ARP request will be triggered around every one second for both softAP and station network. ARP responses are displayed on receival. On minicom, typically should be printed like,
ARP_RSP_RCVD: XX bytes from 192.168.1.203 (58:a0:23:86:2a:c4)
In case of station mode, ARP request could be triggered from station connected to INPUT_STATION__SSID. To start arping request, please use ARP destination as INPUT_STATION_SRC_IP. For example,
sudo arping 192.168.1.233
Similarly for softAP mode, you would need to connect to Wi-Fi from ESP, INPUT_SOFTAP__SSID. Trigger command,
sudo arping 192.168.2.1
ARP request received in STM32 are displayed on minicom like,
ARP_REQ_RCVD: XX bytes from 192.168.1.205 (a0:88:b4:e5:d5:38)
ARP response is triggered for requests received. You should be able see ARP response on your machine as,
XX bytes from 3c:71:bf:9a:bc:b8 (192.168.1.233): index=0 time=199.144 msec
For raw throughput please check Raw_TP_Testing.md
Bluetooth and BLE handling could be easily ported. Porting details could be found at 1.5.2 MCU Host on README.md
OTA (Over The Air) update performs following operations.
- Erase ota flash partition of ESP
- Download chunk from URL and write that chunk into flash, one by one, till whole binary is written
- Validate the complete written binary in flash
- Sets newly written OTA partition as boot partition
- Reboot the ESP after 5 second
OTA also could be ported similar to demo application provided for Linux. This is available in C and python.
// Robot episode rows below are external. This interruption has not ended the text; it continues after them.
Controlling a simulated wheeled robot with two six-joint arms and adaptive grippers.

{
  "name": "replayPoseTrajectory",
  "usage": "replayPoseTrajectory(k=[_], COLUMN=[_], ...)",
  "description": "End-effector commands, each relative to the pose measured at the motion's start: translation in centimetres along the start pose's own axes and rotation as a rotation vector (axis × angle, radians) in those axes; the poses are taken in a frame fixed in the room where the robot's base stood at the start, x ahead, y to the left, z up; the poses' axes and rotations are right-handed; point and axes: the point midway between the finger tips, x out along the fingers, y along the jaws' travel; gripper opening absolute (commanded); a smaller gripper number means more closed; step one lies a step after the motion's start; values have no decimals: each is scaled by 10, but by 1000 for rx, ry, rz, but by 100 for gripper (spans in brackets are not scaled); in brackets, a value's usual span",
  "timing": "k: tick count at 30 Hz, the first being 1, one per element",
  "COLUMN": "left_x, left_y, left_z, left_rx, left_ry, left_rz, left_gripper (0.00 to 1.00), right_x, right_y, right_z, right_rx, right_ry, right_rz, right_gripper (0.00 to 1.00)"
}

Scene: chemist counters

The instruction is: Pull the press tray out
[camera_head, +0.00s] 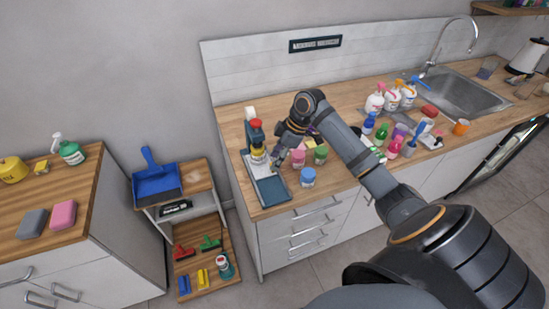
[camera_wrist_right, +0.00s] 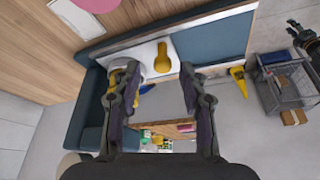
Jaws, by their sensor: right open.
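The press (camera_head: 255,135) stands at the left end of the wooden counter, with a dark upright, a red top and a yellowish part. Its flat blue-grey tray (camera_head: 271,190) lies toward the counter's front edge; it also shows in the right wrist view (camera_wrist_right: 214,42). My right gripper (camera_head: 284,147) is beside the press, on its right. In the right wrist view my right gripper (camera_wrist_right: 156,78) is open, its fingers apart with nothing between their tips. A yellow part (camera_wrist_right: 162,57) on a white plate lies beyond the fingertips. My left gripper is not seen.
A pink jar (camera_head: 297,158), a green jar (camera_head: 320,154) and a blue jar (camera_head: 307,178) stand close to the tray's right. Several bottles stand farther right, before the sink (camera_head: 455,95). A low shelf (camera_head: 205,255) is left of the counter; floor is open in front.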

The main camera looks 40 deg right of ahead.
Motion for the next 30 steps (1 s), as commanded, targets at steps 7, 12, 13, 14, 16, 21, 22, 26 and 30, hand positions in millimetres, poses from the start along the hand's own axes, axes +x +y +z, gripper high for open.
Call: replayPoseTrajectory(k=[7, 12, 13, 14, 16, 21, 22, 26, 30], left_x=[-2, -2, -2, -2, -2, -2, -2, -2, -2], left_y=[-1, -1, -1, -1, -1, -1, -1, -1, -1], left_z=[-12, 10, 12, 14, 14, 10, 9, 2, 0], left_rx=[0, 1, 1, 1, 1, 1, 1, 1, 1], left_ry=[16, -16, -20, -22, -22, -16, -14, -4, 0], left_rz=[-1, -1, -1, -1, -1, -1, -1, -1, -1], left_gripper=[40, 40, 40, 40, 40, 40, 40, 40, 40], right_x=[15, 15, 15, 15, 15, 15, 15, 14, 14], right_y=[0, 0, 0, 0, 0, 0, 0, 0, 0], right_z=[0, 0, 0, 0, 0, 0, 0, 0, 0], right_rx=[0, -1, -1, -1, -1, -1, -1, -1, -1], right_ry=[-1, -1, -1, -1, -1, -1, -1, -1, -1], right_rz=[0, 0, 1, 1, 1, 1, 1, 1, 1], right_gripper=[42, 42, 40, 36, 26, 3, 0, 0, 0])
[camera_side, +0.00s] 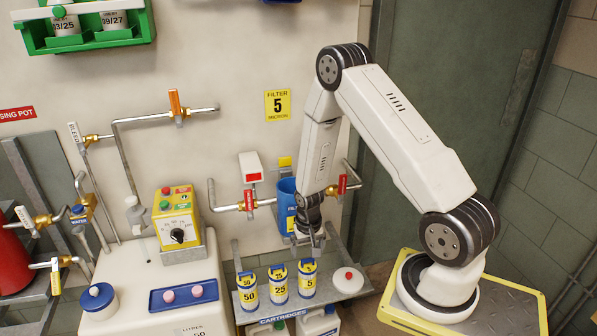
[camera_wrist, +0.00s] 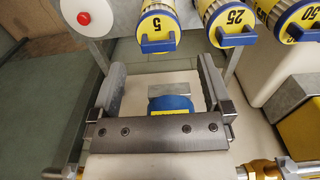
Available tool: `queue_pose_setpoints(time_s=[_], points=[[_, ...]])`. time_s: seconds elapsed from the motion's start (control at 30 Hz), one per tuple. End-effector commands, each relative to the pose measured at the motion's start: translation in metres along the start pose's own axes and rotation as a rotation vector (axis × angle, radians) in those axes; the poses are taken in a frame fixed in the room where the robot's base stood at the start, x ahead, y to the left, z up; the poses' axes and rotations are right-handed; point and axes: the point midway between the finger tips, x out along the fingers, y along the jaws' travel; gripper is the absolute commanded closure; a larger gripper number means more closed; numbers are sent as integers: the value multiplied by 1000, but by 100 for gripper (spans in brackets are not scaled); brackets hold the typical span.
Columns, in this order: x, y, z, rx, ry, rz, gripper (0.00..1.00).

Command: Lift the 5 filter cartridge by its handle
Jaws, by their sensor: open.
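My gripper (camera_side: 309,243) is above the 5 cartridge in the side view, pointing down. In the wrist view my gripper (camera_wrist: 162,62) is open, its two fingers wide apart, with the handle just beyond the fingertips. Nothing is held.
The 25 cartridge (camera_side: 278,284) and 50 cartridge (camera_side: 249,291) stand to the left. A blue filter housing (camera_side: 285,196) and red-handled valves are close behind my wrist. A blue round object (camera_wrist: 170,103) shows between the fingers.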

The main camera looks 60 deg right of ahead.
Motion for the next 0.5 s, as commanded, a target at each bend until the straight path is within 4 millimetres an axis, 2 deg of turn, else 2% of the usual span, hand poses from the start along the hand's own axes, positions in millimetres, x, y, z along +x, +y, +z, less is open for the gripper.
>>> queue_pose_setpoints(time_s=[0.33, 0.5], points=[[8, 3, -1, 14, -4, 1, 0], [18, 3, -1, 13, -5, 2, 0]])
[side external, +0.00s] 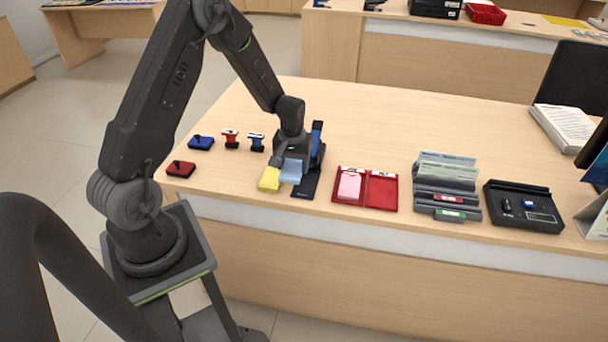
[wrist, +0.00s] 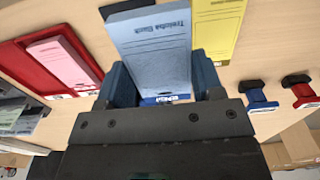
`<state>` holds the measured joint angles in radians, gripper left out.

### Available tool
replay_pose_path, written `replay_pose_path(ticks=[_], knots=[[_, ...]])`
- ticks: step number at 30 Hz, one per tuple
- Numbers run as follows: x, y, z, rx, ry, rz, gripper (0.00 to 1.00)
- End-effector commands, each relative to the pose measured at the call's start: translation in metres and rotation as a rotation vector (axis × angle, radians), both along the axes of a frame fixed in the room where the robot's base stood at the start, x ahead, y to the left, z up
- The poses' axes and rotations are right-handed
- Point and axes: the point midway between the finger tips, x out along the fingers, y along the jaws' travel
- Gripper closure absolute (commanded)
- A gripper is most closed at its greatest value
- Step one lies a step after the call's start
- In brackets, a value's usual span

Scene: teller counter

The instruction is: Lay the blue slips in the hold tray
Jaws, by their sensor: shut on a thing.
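My gripper (side external: 291,160) is shut on a blue slip (side external: 291,172), low over the near edge of the counter. In the wrist view the printed blue slip (wrist: 153,45) lies between the blue fingers of the gripper (wrist: 162,82). A small blue, white-labelled edge shows below it. A red two-part tray (side external: 381,193) is to the right, with a pink slip (side external: 350,185) in its left part and the right part bare. I cannot read its label, so I cannot tell whether it is the hold tray. Whether the slip touches the counter is unclear.
A yellow slip (side external: 270,178) lies close left of the blue one. Stamps (side external: 230,138) and pads (side external: 181,169) are left. A grey tiered rack (side external: 447,186) and black box (side external: 523,206) are right.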

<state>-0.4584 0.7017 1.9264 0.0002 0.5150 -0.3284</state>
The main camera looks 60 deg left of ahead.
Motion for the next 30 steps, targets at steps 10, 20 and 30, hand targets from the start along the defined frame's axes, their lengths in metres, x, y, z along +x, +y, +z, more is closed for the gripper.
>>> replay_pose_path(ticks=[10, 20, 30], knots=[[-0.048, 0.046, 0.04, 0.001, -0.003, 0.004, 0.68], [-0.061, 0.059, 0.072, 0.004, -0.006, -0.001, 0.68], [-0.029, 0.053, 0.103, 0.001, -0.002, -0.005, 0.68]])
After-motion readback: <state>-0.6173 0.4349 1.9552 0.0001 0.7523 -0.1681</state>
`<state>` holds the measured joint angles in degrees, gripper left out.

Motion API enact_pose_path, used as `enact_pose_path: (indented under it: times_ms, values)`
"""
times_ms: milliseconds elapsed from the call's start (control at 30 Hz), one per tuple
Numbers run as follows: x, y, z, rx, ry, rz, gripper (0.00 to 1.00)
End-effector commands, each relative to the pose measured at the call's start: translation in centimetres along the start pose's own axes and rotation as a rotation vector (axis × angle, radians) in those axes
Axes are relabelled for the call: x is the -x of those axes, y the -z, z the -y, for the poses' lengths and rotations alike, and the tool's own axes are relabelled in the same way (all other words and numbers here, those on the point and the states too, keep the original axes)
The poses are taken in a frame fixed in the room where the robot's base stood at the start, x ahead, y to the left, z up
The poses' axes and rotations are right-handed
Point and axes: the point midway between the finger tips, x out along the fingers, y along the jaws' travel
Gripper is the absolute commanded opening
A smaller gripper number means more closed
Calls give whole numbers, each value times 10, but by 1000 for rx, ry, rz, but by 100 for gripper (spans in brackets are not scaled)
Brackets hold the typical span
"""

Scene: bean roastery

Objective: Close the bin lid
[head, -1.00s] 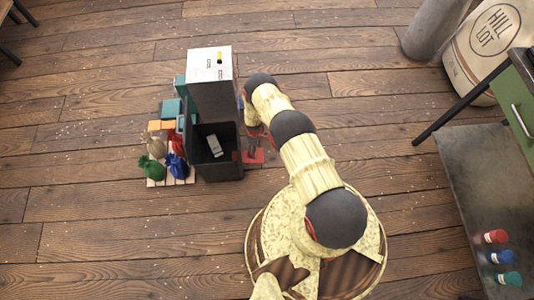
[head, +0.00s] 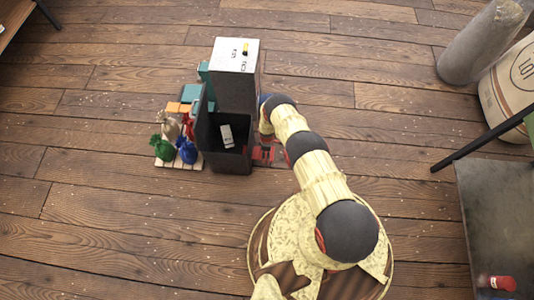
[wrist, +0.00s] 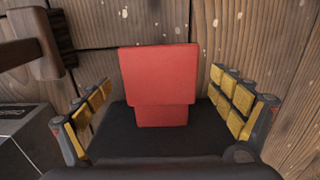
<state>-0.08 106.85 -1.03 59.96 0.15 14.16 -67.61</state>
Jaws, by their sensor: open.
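The dark bin (head: 232,162) stands on the floor left of my arm in the head view. Its top is open and a small light grey object (head: 227,136) lies inside. A thin dark panel (head: 203,112) stands upright at its left side; it looks like the raised lid. My gripper (head: 265,153) is low, just right of the bin, partly hidden by my arm. In the wrist view its yellow-padded fingers (wrist: 164,105) are spread apart. A red block-like piece (wrist: 158,75) shows between them; I cannot tell whether it is part of the gripper.
A tall dark box (head: 234,90) with a pale top stands behind the bin. Coloured sacks (head: 186,149) sit on a pallet at its left. A grey table (head: 490,210) and a sack (head: 510,95) are at the right. The floor in front is clear.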

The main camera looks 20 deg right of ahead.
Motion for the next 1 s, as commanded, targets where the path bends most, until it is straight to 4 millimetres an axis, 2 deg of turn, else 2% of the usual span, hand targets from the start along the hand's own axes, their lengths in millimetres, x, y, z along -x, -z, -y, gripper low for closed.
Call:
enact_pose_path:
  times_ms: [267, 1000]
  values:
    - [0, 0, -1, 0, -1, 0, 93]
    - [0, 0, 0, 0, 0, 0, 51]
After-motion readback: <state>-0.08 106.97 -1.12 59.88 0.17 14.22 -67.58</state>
Please follow Linux based OTA update documentation for further details.
- Asynchronous APIs are not tested in MCU, as it is hard implement in constrained MCU's environment
- OTA update is not directly supported just similar to Linux based demo application because,
- ESP binary is stored in Linux using directory structure path, such is not available in MCU
- Space constraints - MCU are generally low space devices
- However, chunked HTTP based OTA update is showcased in Python based Linux app
Users can use similar HTTP client library and chunked file transfer to do OTA update.